Light-switching all that they did (MobileMe, 2.0, iPhone 3G launch, App Store, etc.) , in the time frame they did (a few days... and counting), appears uncharacteristically ill-planned.
Not more privy to anything within Apple than anyone else here, but it seems you roll MobileMe at least a week before 2.0 and do 2.0 at least a week before iPhone 3G launch. Stagger. More consistent traffic over a longer period of time sounds better than everyone jumping in the pool at once. But again, I have no idea the details of the launch - form Apple's end. Just that of a user. And it has not been successful. In the least.

Let's hope we can all put this botched transition behind us and move forward.
 
What does 0.0001% risk mean? Sounds like a bullsh*t pr quote which sounds good but doesn't actually mean anything.

To achieve this reliability figure all you need is reliable RAID, daily backup of all data, and offsite backup on a near daily basis.

This is established technology and procedure.

If Apple is not doing that, they are overextended. One wonders if this could be solved by having a co-location agreement with Google, who has similar problems, if on a larger scale.

One also wonders if the adoption rate is actually taxing the bandwidth capacity of their new (former Worldcom) Telco site and their regional provider switch(es).

Rocketman
 
Perhaps they should have hired some real IT knowledgeable personnel instead of promoting Genius Bar retail employees.:rolleyes: Not a good view from the buisnesses considering Apple for enterprise solutions.
 
Yeah... the only problem with that is that you loose everything that hasnt been backed up, and they cant do that...

I work for a newspaper, and more than once during failures we've not restored from backup, too much would've been lost.
(

If that's the case they need to modify their backup schedule. A major reason for backups is to protect from catastrophic failure, the kind you can't recover any data from. They should be doing daily full backups and differentials each hour. Then when the server fails, you don't lose more than one hour of data.

I would go so far as to say that for an enterprise level system, they should be running mirrored backup servers, meaning that if a server fails there is a mirror copy with current data sitting there passively waiting to be activated.

A 5 day outage for a server failure is completely unacceptable in the business world, there's just no excuse for it.
 
maybe they should call microsoft and ask for help.......

just playin i love you :apple:

There's truth in what you say. In the email realm, Microsoft is top dog for good reason. Exchange is an excellent product, Apple could do worse than to copy what MS has done in that arena.
 
I'd hate to be steve at the next keynote or something, imagine how embarassing it'd be to have to sorta... "walk around" this issue I can imagine steve nervously apologizing for this giant wreck already. Hah and watch as he tries to twist it in a way that makes apple seem good. :p cause thats simply apples way of doing stuff.
 
My PERSONAL home server has a real-time redundant backup with a weekly off-site backup.

I could probably host MobileMe off my cable connection and MacPro and do it better. (okay, not really, but still)
 
maybe they shouldn't have stopped selling their XRaids... they may have had some backups.

My guess is a hard drive died and they are trying to "recover" it at a data recovery place and its not going so good.. what else would take 5 days, really?

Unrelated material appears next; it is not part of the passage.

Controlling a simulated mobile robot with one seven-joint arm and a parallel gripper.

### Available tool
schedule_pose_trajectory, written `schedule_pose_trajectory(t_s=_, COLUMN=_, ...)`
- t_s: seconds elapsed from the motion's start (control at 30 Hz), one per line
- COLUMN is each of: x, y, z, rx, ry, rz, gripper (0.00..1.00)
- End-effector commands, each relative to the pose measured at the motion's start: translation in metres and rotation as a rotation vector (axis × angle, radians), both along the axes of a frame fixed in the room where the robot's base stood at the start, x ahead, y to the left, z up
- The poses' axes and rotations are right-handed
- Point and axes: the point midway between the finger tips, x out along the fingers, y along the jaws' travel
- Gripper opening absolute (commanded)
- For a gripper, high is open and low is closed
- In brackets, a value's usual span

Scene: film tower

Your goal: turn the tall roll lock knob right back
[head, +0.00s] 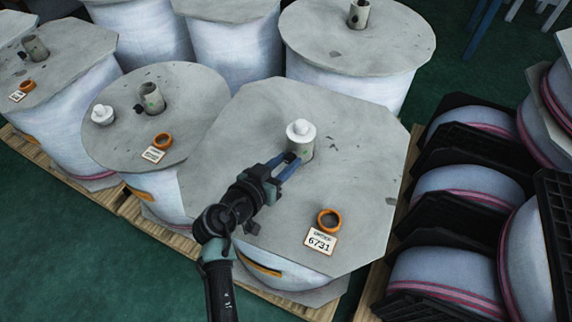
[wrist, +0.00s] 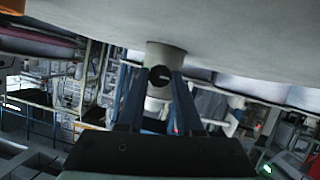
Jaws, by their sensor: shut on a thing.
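The tall roll (head: 345,115) stands in the middle of the head view under a grey octagonal board. A grey core tube (head: 301,148) rises from it with a white stepped cap (head: 300,129) on top. The round black lock knob (wrist: 160,77), with a pale line across its face, sits on the tube's side in the wrist view, where the picture is upside down. My gripper (head: 289,166) reaches the tube from the lower left. Its blue fingers are shut on the knob from both sides. The head view hides the knob behind the fingers.
An orange ring (head: 328,220) and a label reading 6731 (head: 321,240) lie on the same board. A lower roll (head: 190,105) at the left bears another white cap (head: 102,114). More rolls stand behind; black racks of rolls (head: 455,205) stand right. Green floor lies lower left.

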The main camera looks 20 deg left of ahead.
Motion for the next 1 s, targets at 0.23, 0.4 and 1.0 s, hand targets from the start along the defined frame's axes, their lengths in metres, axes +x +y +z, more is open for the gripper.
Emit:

I can set up a new mail server in 30 minutes and I'm a small potatoes ISP in comparison to apple.

Of course, Apple's mail server sucks ass.
 
And another thing while we're talking about MobileMe... just what does it do for you that the free suite of Google apps doesn't (Gmail, Docs, Calendar, Reader, etc etc)?

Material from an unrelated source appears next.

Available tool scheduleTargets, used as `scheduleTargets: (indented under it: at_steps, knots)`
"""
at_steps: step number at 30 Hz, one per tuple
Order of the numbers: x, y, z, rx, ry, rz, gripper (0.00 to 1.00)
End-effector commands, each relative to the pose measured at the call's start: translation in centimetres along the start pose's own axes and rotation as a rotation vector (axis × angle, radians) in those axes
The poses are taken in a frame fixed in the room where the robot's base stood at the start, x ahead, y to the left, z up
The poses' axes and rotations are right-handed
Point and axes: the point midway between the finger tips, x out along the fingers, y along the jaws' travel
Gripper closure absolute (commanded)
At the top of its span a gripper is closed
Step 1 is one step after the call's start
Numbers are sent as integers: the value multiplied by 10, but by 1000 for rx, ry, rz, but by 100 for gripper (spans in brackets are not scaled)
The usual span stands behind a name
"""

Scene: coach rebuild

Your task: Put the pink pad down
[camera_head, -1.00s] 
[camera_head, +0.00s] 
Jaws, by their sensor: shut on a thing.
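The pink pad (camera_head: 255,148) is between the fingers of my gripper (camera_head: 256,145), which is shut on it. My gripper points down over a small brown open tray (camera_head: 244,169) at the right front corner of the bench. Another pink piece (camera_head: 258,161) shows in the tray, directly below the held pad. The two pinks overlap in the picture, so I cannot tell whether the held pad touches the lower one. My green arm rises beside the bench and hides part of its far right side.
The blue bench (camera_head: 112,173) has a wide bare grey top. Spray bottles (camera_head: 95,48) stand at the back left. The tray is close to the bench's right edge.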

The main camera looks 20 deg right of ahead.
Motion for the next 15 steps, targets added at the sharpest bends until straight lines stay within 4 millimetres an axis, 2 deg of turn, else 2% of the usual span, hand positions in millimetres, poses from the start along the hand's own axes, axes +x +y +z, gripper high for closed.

I use all of the Google apps and they are great. I've never once had an email outage, and they all work very well from my iphone also.
 
Ever since the initial launch problems were resolved, I had been in the clear as far as problems until late last night...like around 3am...Mail.app kept telling me to type in my password for MM because it was incorrect and I never changed it...then it couldn't retrieve my mail. Then this morning I noticed that my Google Calendar agenda, which I have emailed to me every morning at 4:34am (as a side note...does anyone else get this email at 4:34 cdt every morning? its been consistent ant for over a year...just wondered if thats the time it always is sent or what). Anyhow, my mail showed up at like 6:08am or something like that...with a timestamp of 4:34am. So it apparently didn't get pushed at all. I assume that Apple took some servers down overnight to try to fix some things and brought them back up when most people are getting up. Weird.

Start off topic...

You know what I want? I want it to display my email subject with a few lines on my home screen when I get a new message. Just like text, it dings, but no result. I was just thinking about that today and want it now.

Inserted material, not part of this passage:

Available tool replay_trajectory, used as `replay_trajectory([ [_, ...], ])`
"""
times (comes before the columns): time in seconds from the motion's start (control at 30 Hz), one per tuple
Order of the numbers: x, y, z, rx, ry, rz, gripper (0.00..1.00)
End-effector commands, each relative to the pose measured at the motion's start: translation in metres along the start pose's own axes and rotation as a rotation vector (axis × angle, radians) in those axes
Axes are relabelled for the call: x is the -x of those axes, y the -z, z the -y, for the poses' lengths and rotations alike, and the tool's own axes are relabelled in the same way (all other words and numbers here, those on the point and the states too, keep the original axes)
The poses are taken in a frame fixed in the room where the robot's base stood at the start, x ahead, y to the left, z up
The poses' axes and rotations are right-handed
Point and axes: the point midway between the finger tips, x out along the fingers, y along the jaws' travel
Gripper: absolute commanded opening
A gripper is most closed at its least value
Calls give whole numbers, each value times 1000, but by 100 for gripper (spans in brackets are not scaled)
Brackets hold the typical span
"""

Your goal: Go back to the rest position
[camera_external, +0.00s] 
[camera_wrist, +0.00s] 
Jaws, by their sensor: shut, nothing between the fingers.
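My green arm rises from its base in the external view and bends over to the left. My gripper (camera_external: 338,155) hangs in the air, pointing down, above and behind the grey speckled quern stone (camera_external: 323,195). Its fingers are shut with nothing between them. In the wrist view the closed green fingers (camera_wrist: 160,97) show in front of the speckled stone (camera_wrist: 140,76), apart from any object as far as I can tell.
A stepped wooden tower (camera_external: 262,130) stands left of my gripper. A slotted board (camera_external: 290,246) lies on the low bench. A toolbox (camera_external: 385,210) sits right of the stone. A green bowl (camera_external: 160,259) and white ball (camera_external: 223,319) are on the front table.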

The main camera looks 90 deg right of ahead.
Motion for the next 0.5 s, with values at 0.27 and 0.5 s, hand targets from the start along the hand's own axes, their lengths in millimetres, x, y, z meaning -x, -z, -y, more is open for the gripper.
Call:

Ok, back to the horrendous MM launch.....
 
I kinda feel bad for Apple right now. It's quite embarassing.

At this point, I don't. We're seeing a lot of mistakes that have Apple would have never let get through before. I don't know if its being over extended, greed, or arrogance, but Apple seems more concerned with launching on deadlines, ready or not, than making a good produce. You start worrying only about the business side and your own ego, then your Microsoft.